When I explained that I wanted to reduce my food bill, his eyes lit up like he had just hit the jackpot on a slot machine in Vegas. He went into a rapid spiel about the wonders of generic food. He explained how it all tasted the same as brand name food (“sometimes even better!!”)and how I would come to love how much I saved with it. I should have trusted my feelings and just headed back to my house, couch and beer, but an evil and masochistic part of me somehow convinced me to stay.

After listening to all the positive points of generic food, Frugal Guy wanted to know when we should go to the store together so he could show me the wide variety of generic food available. Since I despise going to the grocery store I said that I would just order it to be delivered.

Frugal Guy admonished me since sometimes brand name food can be cheaper than generic if you have the right coupons. Since there was no way in hell that I was going to go shopping, let alone shopping with coupons, Frugal Guy decided he would do the shopping for us for a backyard BBQ we had been planning to show off the fine qualities of generic food.

The evening of the BBQ started out fine. The weather was nice, the generic plates, cups, napkins, plastic forks, spoons and knives were all in place. Generic soda was available for the kids and they seemed to have no problem drinking it. The generic mustard, catchup and relish were all lined up on the table and looked similar to their brand name counterparts. I actually thought that the evening might be okay until I opened the cooler to get myself a beer.

There are some things in life I don’t want to know about and one of them was staring right at me. While I’m by no means a beer connoisseur, I do have some standards. It’s hard enough getting a girlfriend when you’re a beer guy, but if photos of me at a BBQ drinking generic beer ever make it to the Internet, I can pretty much be assured that no woman is ever going to date me.

“Go ahead, give it a try,” Frugal Guy said with a smile.

“Ummm, it’s generic beer,” I said, still not able to believe my eyes.

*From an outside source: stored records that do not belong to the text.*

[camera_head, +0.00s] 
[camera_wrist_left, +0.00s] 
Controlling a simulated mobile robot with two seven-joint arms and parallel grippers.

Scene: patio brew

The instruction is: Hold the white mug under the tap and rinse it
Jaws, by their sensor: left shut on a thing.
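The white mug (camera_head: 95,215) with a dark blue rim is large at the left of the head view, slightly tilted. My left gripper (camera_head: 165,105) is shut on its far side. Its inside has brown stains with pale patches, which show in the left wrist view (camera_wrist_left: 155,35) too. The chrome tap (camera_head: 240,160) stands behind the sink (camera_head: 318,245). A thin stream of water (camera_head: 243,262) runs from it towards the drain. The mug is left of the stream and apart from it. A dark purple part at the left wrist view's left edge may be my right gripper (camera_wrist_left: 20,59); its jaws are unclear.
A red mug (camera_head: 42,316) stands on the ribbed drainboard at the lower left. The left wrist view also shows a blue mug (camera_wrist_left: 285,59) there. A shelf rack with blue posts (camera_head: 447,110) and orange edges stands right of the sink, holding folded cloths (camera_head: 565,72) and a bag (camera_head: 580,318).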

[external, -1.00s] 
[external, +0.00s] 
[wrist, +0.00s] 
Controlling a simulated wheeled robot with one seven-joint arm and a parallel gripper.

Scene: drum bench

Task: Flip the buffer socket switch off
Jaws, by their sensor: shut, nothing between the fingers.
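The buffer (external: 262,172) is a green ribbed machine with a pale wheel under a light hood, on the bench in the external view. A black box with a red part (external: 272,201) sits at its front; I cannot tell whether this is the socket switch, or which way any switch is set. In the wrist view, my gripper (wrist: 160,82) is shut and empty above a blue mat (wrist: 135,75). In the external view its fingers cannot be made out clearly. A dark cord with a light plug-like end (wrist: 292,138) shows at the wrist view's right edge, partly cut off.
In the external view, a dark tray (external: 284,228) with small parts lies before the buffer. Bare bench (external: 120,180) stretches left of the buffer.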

“It’s great,” Frugal Guy insisted. “Give it a try, You won’t be able to tell the difference from your regular beer.”

And so, instead of running back to my house, hunkering down on the couch to watch TV with my own beer in hand, I opened a can of generic beer and took a sip.

“See!” Frugal Guy exclaimed. “It tastes great, doesn’t it?”

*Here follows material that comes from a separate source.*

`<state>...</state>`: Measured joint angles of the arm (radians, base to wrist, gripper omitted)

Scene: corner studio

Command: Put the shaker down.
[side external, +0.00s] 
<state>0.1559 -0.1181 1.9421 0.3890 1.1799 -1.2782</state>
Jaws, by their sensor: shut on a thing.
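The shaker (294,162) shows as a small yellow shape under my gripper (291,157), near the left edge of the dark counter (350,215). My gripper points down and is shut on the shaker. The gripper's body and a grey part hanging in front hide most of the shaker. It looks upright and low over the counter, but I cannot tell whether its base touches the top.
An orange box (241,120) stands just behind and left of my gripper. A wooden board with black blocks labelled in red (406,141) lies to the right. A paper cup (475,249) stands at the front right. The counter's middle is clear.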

I let the taste linger in my mouth a mere second before the full extent of the awfulness made itself readily apparent. The water coming out of the washing machine after doing a load of the dirtiest, greasiest and grimiest laundry would taste better than generic beer.

“This stuff tastes like &*%$#@@ ^&&^%$ #$$^&%*” I said spitting it out. Frugal Guy didn’t seem very impressed by my colorful description of his beer pick, especially with his children around, but seemed undeterred to convince me of the quality of generic food. He steered me toward the grill where hamburgers and hot dogs were cooking.

It’s not pretty what actually goes into normal hot dogs, but you can basically square that ugliness when it comes to what goes into generic hot dogs. You know all that gunk that clings to the side of your dirtiest drain pipes? That is probably 100 times healthier to eat than a generic hot dog. I took one look at the pinkish colored hot dogs that seemed to have an orangish tint with splotches of unidentifiable darker meat (??? — It’s never good when you can’t be sure) mixed in. I opted for the hamburger.

Frugal Guy asked if I’d like cheese (read generic processed cheese) on my burger. I said yes before realizing what was actually going on my meat. It surprises me that they are even allowed to call generic cheese “cheese” when the ingredients on the side of the package has milk listed as the 8th ingredient.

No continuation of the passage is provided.